**BRIEF:**
Could you output each line of the data that follows exactly?

[Entries from a robot dataset]
+===+
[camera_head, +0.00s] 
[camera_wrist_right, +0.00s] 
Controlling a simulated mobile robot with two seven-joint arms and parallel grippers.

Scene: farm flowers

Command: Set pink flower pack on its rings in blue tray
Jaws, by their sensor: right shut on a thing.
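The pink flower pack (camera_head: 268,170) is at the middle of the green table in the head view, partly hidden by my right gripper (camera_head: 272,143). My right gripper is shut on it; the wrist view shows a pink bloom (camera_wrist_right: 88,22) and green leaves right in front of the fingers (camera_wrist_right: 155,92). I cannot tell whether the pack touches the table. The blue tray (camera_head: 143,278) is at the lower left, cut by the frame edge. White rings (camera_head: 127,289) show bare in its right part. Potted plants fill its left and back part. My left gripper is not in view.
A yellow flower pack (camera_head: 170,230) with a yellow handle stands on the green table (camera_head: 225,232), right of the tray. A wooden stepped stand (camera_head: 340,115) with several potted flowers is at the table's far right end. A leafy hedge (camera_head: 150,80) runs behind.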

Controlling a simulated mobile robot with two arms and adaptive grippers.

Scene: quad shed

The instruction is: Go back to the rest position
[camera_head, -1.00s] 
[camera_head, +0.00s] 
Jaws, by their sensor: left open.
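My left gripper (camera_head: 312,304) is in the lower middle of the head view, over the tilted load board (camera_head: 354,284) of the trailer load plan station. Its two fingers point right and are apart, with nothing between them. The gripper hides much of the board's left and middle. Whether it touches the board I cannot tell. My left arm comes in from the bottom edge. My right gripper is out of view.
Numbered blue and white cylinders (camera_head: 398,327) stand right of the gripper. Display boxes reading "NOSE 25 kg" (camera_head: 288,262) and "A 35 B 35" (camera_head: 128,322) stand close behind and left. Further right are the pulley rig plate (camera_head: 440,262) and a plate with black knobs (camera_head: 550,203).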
+===+
**WRITTEN SOLUTION:**
[camera_head, +0.00s] 
[camera_wrist_right, +0.00s] 
Controlling a simulated mobile robot with two seven-joint arms and parallel grippers.

Scene: farm flowers

Command: Set pink flower pack on its rings in blue tray
Jaws, by their sensor: right shut on a thing.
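The pink flower pack (camera_head: 268,170) is at the middle of the green table in the head view, partly hidden by my right gripper (camera_head: 272,143). My right gripper is shut on it; the wrist view shows a pink bloom (camera_wrist_right: 88,22) and green leaves right in front of the fingers (camera_wrist_right: 155,92). I cannot tell whether the pack touches the table. The blue tray (camera_head: 143,278) is at the lower left, cut by the frame edge. White rings (camera_head: 127,289) show bare in its right part. Potted plants fill its left and back part. My left gripper is not in view.
A yellow flower pack (camera_head: 170,230) with a yellow handle stands on the green table (camera_head: 225,232), right of the tray. A wooden stepped stand (camera_head: 340,115) with several potted flowers is at the table's far right end. A leafy hedge (camera_head: 150,80) runs behind.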

Controlling a simulated mobile robot with two arms and adaptive grippers.

Scene: quad shed

The instruction is: Go back to the rest position
[camera_head, -1.00s] 
[camera_head, +0.00s] 
Jaws, by their sensor: left open.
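My left gripper (camera_head: 312,304) is in the lower middle of the head view, over the tilted load board (camera_head: 354,284) of the trailer load plan station. Its two fingers point right and are apart, with nothing between them. The gripper hides much of the board's left and middle. Whether it touches the board I cannot tell. My left arm comes in from the bottom edge. My right gripper is out of view.
Numbered blue and white cylinders (camera_head: 398,327) stand right of the gripper. Display boxes reading "NOSE 25 kg" (camera_head: 288,262) and "A 35 B 35" (camera_head: 128,322) stand close behind and left. Further right are the pulley rig plate (camera_head: 440,262) and a plate with black knobs (camera_head: 550,203).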

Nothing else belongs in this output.